The Zentrum für Europäische Wirtschaftsforschung (ZEW) will release its German Economic Sentiment Index and the Current Situation Index at 10:00 GMT later on Tuesday.
ZEW Survey – Economic Sentiment Index for Germany is expected to improve to 40.0 in November, from 39.3 that came in October. Meanwhile, the Current Situation Sub-Index is expected to improve to -77.5 in the reported month, up from the previous reading of -80.0.
ZEW Survey – Economic Sentiment in Eurozone is expected to rise to 23.5 in November, from 22.7 previously.
The EUR/USD pair may limit its downside if German ZEW Survey data come as expected. Traders will likely observe the upcoming German inflation data, including Consumer Price Index (CPI) and Harmonized Index of Consumer Prices (HICP) data for October, to gain further impetus on the European Central Bank’s (ECB) policy outlook.
The Euro (EUR) could further receive support against its peers amid a prevailing cautious tone surrounding the European Central Bank (ECB) policy outlook. Traders anticipate the ECB will keep interest rates unchanged for now, backed by steady economic performance and inflation near target. Money markets see only a 40% chance of a rate cut by September 2026.

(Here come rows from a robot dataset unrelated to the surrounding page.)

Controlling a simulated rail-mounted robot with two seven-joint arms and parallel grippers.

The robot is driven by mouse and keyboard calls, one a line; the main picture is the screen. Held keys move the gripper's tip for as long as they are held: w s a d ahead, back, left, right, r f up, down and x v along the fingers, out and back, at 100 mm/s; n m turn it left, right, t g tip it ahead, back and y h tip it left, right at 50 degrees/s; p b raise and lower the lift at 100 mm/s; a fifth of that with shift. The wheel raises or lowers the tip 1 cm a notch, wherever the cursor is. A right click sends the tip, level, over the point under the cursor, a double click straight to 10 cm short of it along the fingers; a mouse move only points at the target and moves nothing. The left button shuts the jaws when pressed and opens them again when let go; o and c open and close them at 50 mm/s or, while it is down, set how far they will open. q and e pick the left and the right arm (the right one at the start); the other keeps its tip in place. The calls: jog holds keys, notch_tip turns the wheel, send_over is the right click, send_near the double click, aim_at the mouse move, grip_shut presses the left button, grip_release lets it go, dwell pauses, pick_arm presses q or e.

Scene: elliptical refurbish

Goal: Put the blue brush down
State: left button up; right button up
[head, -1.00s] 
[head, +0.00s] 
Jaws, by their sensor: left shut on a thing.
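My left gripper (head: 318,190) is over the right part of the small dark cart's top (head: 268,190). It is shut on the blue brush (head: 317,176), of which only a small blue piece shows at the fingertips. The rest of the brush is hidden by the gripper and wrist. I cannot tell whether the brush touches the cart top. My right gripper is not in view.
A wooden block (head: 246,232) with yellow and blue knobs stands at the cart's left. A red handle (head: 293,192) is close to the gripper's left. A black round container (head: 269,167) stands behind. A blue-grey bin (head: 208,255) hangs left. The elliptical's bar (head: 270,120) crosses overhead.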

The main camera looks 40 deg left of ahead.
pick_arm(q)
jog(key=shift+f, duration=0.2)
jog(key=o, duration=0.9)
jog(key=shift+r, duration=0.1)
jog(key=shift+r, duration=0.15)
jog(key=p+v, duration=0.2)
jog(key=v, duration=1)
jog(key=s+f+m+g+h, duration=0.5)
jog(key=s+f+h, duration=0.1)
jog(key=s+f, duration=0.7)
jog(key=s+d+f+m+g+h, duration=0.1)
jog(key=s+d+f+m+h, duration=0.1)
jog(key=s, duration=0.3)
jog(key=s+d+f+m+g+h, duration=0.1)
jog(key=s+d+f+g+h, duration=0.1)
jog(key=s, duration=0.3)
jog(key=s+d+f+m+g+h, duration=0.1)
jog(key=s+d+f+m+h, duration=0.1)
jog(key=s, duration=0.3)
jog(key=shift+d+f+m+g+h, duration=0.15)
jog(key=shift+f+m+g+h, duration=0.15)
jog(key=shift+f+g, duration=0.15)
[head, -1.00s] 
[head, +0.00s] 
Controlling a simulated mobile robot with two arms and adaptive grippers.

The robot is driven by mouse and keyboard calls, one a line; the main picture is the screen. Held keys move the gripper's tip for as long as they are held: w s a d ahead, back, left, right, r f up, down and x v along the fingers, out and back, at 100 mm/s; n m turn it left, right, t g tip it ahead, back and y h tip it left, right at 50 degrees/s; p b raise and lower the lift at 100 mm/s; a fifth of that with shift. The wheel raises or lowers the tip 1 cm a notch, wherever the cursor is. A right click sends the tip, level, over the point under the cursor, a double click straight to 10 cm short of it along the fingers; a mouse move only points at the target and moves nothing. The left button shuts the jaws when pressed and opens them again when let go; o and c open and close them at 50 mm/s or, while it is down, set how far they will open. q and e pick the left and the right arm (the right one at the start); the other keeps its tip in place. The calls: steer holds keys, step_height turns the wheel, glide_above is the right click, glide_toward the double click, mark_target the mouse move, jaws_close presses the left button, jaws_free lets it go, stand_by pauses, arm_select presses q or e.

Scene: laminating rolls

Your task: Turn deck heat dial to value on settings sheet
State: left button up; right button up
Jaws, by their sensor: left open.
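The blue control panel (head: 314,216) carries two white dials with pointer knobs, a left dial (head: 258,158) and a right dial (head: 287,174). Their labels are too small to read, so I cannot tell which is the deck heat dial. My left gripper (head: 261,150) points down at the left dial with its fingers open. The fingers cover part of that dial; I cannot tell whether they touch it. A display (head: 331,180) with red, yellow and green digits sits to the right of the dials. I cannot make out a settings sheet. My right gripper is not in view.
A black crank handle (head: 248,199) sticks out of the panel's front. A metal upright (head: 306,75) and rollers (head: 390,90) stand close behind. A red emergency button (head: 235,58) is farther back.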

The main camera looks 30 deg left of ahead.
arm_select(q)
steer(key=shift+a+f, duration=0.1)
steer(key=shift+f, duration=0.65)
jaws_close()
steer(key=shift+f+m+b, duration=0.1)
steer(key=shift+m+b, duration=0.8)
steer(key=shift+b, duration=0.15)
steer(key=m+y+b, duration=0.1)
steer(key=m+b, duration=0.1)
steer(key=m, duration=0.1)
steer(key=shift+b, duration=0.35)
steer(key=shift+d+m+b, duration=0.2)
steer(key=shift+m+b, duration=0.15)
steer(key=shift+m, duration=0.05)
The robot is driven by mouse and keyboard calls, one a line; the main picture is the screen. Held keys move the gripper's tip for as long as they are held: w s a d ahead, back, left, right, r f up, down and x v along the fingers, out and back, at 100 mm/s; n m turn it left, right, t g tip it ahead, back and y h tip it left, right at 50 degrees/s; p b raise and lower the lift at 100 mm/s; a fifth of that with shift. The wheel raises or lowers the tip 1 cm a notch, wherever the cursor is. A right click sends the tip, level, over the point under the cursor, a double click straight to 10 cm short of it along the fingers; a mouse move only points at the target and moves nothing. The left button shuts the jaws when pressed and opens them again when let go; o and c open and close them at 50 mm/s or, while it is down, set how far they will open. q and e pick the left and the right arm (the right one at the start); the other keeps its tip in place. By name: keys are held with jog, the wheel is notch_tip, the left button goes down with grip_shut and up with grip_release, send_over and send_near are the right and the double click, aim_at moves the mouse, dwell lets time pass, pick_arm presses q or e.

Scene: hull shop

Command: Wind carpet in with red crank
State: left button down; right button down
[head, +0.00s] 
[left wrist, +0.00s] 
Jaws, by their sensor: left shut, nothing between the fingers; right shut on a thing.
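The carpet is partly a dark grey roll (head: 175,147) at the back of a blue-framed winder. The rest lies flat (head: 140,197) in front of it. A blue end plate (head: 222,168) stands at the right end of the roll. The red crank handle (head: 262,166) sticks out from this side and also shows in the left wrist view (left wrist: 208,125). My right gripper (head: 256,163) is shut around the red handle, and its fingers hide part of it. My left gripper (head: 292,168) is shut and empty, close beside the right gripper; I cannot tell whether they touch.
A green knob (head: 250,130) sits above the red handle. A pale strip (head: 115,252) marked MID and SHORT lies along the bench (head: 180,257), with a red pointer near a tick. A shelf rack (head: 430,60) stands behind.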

The EUR/USD pair remained weaker as the US Dollar (USD) gained ground amid growing hopes that the US government shutdown resolution is nearing. The US Senate passed a funding bill in a 60–40 vote, effectively ending the 41-day shutdown, with eight Democrats joining Republicans to advance the measure, which now moves to the House for approval.
Technically, the EUR/USD pair is trading around 1.1560 at the time of writing. The bearish bias prevails as the 14-day Relative Strength Index (RSI) remains below the 50 level and prompts the pair to test the immediate support at the nine-day Exponential Moving Average (EMA) of 1.1554. On the upside, the primary resistance lies at the psychological level of 1.1600, followed by the 50-day EMA of 1.1622.
The German economy has a significant impact on the Euro due to its status as the largest economy within the Eurozone. Germany's economic performance, its GDP, employment, and inflation, can greatly influence the overall stability and confidence in the Euro. As Germany's economy strengthens, it can bolster the Euro's value, while the opposite is true if it weakens. Overall, the German economy plays a crucial role in shaping the Euro's strength and perception in global markets.
Germany is the largest economy in the Eurozone and therefore an influential actor in the region. During the Eurozone sovereign debt crisis in 2009-12, Germany was pivotal in setting up various stability funds to bail out debtor countries. It took a leadership role in the implementation of the 'Fiscal Compact' following the crisis – a set of more stringent rules to manage member states’ finances and punish ‘debt sinners’. Germany spearheaded a culture of ‘Financial Stability’ and the German economic model has been widely used as a blueprint for economic growth by fellow Eurozone members.
Bunds are bonds issued by the German government. Like all bonds they pay holders a regular interest payment, or coupon, followed by the full value of the loan, or principal, at maturity. Because Germany has the largest economy in the Eurozone, Bunds are used as a benchmark for other European government bonds. Long-term Bunds are viewed as a solid, risk-free investment as they are backed by the full faith and credit of the German nation. For this reason they are treated as a safe-haven by investors – gaining in value in times of crisis, whilst falling during periods of prosperity.
German Bund Yields measure the annual return an investor can expect from holding German government bonds, or Bunds. Like other bonds, Bunds pay holders interest at regular intervals, called the ‘coupon’, followed by the full value of the bond at maturity. Whilst the coupon is fixed, the Yield varies as it takes into account changes in the bond's price, and it is therefore considered a more accurate reflection of return. A decline in the bund's price raises the coupon as a percentage of the loan, resulting in a higher Yield and vice versa for a rise. This explains why Bund Yields move inversely to prices.
The Bundesbank is the central bank of Germany. It plays a key role in implementing monetary policy within Germany, and central banks in the region more broadly. Its goal is price stability, or keeping inflation low and predictable. It is responsible for ensuring the smooth operation of payment systems in Germany and participates in the oversight of financial institutions. The Bundesbank has a reputation for being conservative, prioritizing the fight against inflation over economic growth. It has been influential in the setup and policy of the European Central Bank (ECB).